Dawn Mulhern '92 & John Skowlund '89

When Dawn Mulhern was a child, one of her favorite places was the Discovery Room of the American Museum of Natural History in New York, where she could touch rocks, fossils, bones, and other specimens. Six years ago, Mulhern wanted to give her toddler son a similar experience at home; she shopped around for a commercial "discovery box" filled with natural objects, but couldn't find one. So she and her husband, John Skowlund, decided to make their own, giving it to their son for Christmas. "It's possible that I actually had more fun putting all the stuff in it than he had opening it," says Mulhern, an anthropologist who spent seven years working at the Smithsonian and now teaches at Fort Lewis College in Durango, Colorado.

The experience prompted the couple to start a home-based business, World Discovery Box; Mulhern and Skowlund say they now sell thousands of the boxes each year, largely via their website, www. worlddiscoverybox.com. Mulhern handles the conceptual and scientific aspects, while Skowlund, who has a marketing background, handles the business side.

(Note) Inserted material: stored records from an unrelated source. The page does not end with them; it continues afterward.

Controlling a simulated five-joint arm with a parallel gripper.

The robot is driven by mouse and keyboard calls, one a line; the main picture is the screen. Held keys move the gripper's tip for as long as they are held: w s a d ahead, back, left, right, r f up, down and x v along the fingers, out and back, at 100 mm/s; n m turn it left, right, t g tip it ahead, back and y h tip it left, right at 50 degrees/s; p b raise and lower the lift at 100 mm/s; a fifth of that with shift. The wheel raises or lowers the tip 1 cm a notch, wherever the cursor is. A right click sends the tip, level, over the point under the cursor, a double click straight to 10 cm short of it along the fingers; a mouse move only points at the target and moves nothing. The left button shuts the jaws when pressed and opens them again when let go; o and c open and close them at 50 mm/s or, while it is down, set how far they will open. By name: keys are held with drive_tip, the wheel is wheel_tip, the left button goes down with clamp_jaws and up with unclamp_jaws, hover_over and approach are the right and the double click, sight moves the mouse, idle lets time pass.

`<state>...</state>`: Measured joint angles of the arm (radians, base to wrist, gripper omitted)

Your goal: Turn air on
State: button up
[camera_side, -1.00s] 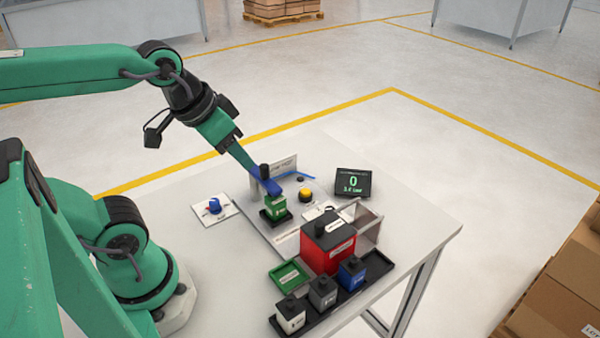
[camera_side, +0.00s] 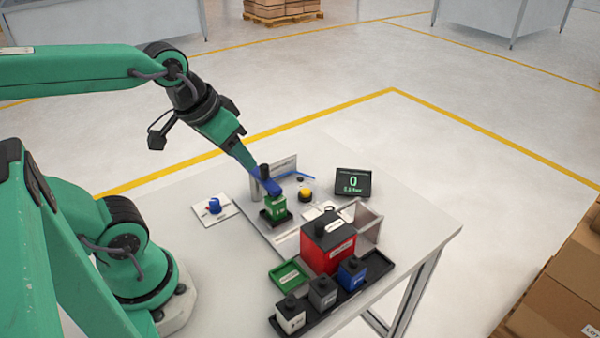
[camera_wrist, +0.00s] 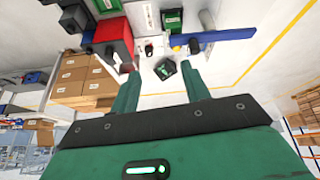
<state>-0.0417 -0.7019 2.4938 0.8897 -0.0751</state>
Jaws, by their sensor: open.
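A blue knob (camera_side: 214,205) sits on a white plate at the left of the table in the side view; I cannot read its marks. My gripper (camera_side: 243,160) is open, angled down above the fixture; both green fingers show apart in the wrist view (camera_wrist: 159,67). A blue bar (camera_side: 262,179) with a black knob (camera_side: 265,170) lies below the fingertips, over a green block (camera_side: 276,206). A small display (camera_side: 352,182) shows 0 above small bar text.
A yellow button (camera_side: 305,194) stands right of the green block. A red box (camera_side: 328,246), a clear-walled bin (camera_side: 367,225), a green tray (camera_side: 289,275) and a black tray (camera_side: 377,264) with small blocks fill the front right. Bare table lies around the knob plate.

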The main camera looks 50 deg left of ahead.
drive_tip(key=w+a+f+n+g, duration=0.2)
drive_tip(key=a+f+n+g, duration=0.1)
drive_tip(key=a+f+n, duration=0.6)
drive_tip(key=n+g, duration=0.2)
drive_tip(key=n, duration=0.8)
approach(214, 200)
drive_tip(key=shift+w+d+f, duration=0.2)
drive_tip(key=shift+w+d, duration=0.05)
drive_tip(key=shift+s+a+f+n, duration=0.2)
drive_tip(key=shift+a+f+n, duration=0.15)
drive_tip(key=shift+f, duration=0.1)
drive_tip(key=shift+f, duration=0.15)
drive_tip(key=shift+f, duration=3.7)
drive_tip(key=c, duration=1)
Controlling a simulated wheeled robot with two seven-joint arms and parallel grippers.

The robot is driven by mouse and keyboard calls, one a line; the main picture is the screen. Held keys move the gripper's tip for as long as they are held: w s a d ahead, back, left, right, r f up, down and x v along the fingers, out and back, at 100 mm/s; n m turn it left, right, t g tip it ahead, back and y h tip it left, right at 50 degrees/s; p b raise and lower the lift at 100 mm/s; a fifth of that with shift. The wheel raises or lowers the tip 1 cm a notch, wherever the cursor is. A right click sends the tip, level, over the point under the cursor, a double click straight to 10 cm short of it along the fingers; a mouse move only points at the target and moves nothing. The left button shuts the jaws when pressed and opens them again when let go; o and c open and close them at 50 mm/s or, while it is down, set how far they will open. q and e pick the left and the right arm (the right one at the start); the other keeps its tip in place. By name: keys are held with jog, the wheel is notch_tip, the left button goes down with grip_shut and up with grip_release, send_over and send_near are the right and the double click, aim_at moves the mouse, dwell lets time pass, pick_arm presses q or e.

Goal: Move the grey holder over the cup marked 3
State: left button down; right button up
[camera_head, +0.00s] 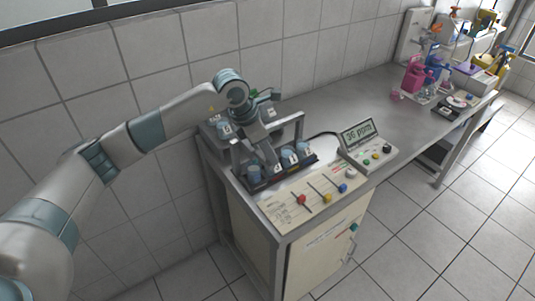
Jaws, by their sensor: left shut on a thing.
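The rack (299,128) is a grey frame on the left end of the metal bench. The label numbers are too small to read surely. My left gripper (267,154) reaches down into the rack, between the front left cup and the cups on the right. It is shut on the grey holder, which is mostly hidden and blends with the gripper. My right gripper is out of view.
A panel with coloured sliders (315,201) lies before the rack. A display reading 36 ppm (358,132) stands to its right. The bench middle (345,100) is clear; bottles (414,77) stand far right.

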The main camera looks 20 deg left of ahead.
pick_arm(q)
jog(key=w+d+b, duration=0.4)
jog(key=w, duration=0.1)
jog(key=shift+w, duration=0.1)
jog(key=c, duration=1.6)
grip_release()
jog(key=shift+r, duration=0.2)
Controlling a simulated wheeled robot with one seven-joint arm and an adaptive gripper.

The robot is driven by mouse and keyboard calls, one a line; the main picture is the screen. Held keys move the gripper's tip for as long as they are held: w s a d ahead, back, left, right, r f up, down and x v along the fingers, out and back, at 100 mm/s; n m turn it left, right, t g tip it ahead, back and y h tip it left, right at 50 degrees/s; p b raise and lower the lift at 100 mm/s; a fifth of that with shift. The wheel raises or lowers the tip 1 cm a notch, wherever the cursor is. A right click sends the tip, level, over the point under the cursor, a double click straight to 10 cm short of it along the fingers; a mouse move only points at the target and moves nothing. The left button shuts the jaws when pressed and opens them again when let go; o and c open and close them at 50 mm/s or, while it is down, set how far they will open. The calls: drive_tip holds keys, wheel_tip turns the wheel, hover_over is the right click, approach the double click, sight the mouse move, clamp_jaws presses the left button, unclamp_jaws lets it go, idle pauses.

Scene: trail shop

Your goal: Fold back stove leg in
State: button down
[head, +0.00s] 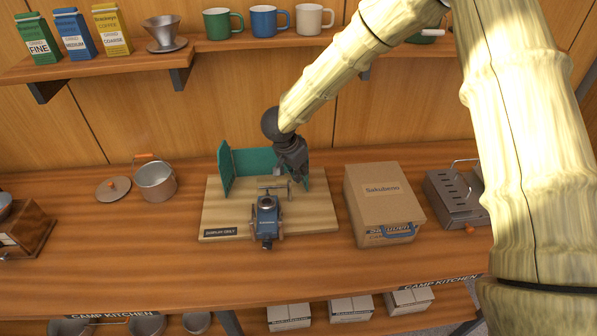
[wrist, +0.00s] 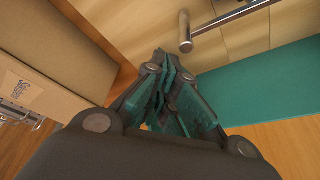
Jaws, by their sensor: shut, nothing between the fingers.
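A small camp stove (head: 266,214) with a blue body and a dark round burner stands on a pale wooden display board (head: 222,214). A grey metal leg (head: 272,187) sticks out at the stove's back; a metal rod, likely this leg, shows at the top of the wrist view (wrist: 186,36). A teal windscreen (head: 226,168) stands behind the stove and shows at the right of the wrist view (wrist: 270,85). My gripper (head: 299,178) is shut and empty, just right of the leg and near the windscreen's right panel. I cannot tell whether it touches either.
A cardboard box (head: 365,190) stands close to the right of the board. Further right is a grey metal grill (head: 455,195). A pot (head: 155,181) and its lid (head: 113,189) sit to the left. A shelf with mugs (head: 263,21) runs above.

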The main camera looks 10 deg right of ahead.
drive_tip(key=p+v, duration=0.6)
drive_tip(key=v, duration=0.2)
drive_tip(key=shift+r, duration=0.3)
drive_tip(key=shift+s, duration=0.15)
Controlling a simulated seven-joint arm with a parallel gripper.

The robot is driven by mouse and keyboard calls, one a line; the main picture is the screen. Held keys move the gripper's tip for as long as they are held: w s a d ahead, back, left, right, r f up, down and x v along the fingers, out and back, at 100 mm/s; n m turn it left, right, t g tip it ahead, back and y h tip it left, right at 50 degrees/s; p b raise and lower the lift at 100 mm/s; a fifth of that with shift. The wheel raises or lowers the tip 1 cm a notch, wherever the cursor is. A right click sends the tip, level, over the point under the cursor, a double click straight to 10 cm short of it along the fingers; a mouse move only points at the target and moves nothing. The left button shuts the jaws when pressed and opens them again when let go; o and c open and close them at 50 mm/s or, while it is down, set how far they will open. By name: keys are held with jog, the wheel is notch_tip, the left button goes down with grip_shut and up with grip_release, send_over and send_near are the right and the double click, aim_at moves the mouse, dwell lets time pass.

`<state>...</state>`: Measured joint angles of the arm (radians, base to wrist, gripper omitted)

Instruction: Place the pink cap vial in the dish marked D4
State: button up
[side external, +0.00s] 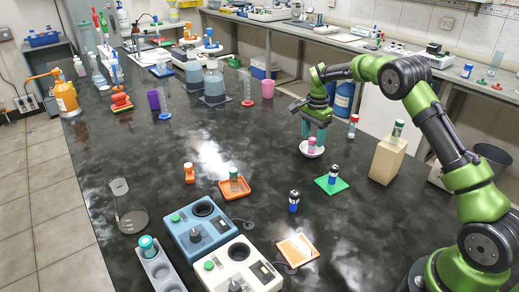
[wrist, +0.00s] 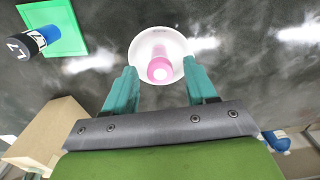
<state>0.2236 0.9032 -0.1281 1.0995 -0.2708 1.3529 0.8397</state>
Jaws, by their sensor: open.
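The pink cap vial (side external: 312,143) stands in a small white dish (side external: 303,150) under my gripper (side external: 314,134). In the wrist view the pink vial (wrist: 160,68) is inside the white dish (wrist: 136,48), its cap toward the camera. My gripper's teal fingers (wrist: 158,72) are open, one on each side of the vial, with gaps visible. No marking is readable on the white dish, and I cannot make out a D4 label on any dish.
A blue vial with a black cap stands on a green mat (side external: 341,186). A wooden block (side external: 386,163) bearing a green-capped vial and a red-capped vial (side external: 353,126) are close to my arm. An orange-and-white tile (side external: 298,249) lies nearer the front.

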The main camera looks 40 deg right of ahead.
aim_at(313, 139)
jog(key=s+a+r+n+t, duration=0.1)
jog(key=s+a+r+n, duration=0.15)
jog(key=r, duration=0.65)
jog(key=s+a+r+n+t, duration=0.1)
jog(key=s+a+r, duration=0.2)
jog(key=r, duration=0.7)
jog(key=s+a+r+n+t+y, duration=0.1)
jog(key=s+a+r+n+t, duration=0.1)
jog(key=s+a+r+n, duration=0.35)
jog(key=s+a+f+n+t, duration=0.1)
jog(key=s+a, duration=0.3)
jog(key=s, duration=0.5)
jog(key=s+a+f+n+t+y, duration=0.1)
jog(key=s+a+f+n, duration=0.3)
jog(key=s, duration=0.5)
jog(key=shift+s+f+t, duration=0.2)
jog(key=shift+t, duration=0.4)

Made of birch wood, the boxes—filled with rocks, fossils, shells, and other natural objects—are aimed at getting kids ages five to ten excited about science. They come in three sizes: a large set of drawers for $289, a medium set for $169, and a small slide-top box for $75. Each comes with a "starter set" of objects, but kids are encouraged to add their own. The boxes are also intended for use in schools; 50 percent are purchased for classrooms, where teachers can link their curricula to the objects. "The magic that happens with the discovery box is in the minds of the kids," says Skowlund. "It's not so much the box. It's the curiosity, the surprise."